CUMHURBAŞKANI Recep Tayyip Erdoğan, ‘ Mavi Vatan‘ tezini her daim savunmaya devam edeceklerini söyleyerek, ” Türkiye‘nin çıkarlarının savunmak yerine bakıyorsunuz ‘masal’ diyerek ülkemizi yayılmacılıkla itham ederek birilerine göz kırpıyorlar. Milletin verdiği yetkiyi ülkenin menfaatlerini savunmak için değil, Türkiye‘nin karşıtlarına selam çakmak için kullanıyorlar. Bunun adı sorumsuzluktur, şuursuzluktur, gaflettir” dedi.
‘MİLLETİN SOFRASINA DAHA FAZLA OTURACAĞIZ’

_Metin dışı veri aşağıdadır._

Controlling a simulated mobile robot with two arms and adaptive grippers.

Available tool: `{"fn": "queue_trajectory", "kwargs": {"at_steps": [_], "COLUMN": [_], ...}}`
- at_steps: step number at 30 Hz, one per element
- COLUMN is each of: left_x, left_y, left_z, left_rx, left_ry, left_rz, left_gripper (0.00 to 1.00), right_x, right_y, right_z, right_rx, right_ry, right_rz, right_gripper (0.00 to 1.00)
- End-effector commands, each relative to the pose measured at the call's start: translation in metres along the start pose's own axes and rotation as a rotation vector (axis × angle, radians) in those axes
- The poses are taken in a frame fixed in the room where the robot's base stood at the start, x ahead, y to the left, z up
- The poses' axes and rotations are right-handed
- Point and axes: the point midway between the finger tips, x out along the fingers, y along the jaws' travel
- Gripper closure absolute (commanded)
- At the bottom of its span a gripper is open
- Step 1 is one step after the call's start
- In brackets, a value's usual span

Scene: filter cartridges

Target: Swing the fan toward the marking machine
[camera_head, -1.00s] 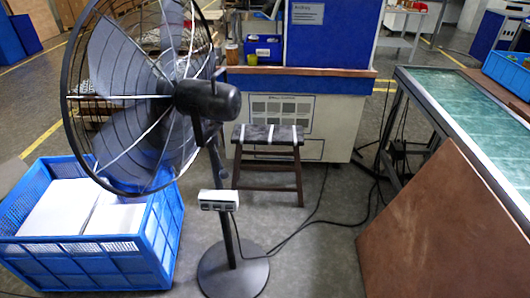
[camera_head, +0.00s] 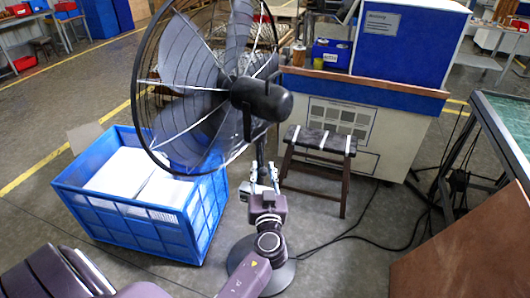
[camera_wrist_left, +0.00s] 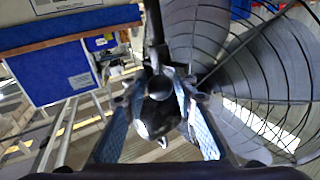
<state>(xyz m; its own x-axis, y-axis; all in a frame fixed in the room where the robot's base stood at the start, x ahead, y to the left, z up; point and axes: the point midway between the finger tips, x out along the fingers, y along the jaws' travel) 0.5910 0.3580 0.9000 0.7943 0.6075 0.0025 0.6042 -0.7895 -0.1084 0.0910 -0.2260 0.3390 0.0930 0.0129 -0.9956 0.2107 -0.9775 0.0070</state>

Erdoğan, kendilerinin her gün yeniden doğarak, kendilerini yenileyerek ve millete olan aşklarını her daim büyüterek bu yolda azim ve kararlılıkla yürüdüklerini ifade ederek şöyle konuştu:
“Biz her işte hayır olduğuna inanan bir kadroyuz. İlk etapta bize şer gibi görünen nice hadisenin daha sonra hayra tebdil olduğunu bizzat yaşayarak gördük. Bu sürecin de partimiz ve hareketimiz için yeni kapıların açılmasına vesile olacağından asla şüphe duymuyoruz. Siyasetin dalgalı denizinde gelgitler olabilir. Bunların tamamı geçicidir, dönemseldir. Asıl olan milletle gönül bağını muhafaza etmektir. Asıl olan 85 milyonun umudu olmayı sürdürebilmektir. Biz milletle irtibatımızı kurduğumuz ve güçlendirdiğimiz müddetçe ‘o bunu yapmış, onun arkasında şunlar varmış’ bunların hiçbiri bizi yolumuzdan alıkoyamaz. AK Parti olarak AK Partili kadrolar olarak yapmamız gereken bellidir; daha fazla gönül kazanacağız, milletin sofrasına daha fazla oturacağız, sokakta, pazarda, çarşıda, iyi ve kötü gününde vatandaşımızın her zaman yanında olacağız. Milletin dertlerine derman olmak, sorunlarına çözüm bulmak için samimi çaba harcayacağız. İl başkanlığı, il binasının 4 duvarı arasına sıkışıp kalınarak yerine getirilecek bir görev değildir. Belediye Başkanlığı sadece günlük rutin takip edilerek yapılacak bir vazife değildir. AK Parti çatısı altında ülkeye ve millete hizmet mücadelesine girişmiş her bir kardeşim sahada olmak, milletle iç içe olmak mecburiyetindedir. Burada oluşacak en küçük bir zafiyetin sadece o ilimize ve ilçemize değil topyekün AK Parti ailesine zarar verdiğini lütfen unutmayın. Siz yol ve dava arkadaşlarımın tamamından sorumluluklarınızı bu hassasiyetle ifa etmenizi beklediğimin altını çizerek vurgulamak istiyorum.”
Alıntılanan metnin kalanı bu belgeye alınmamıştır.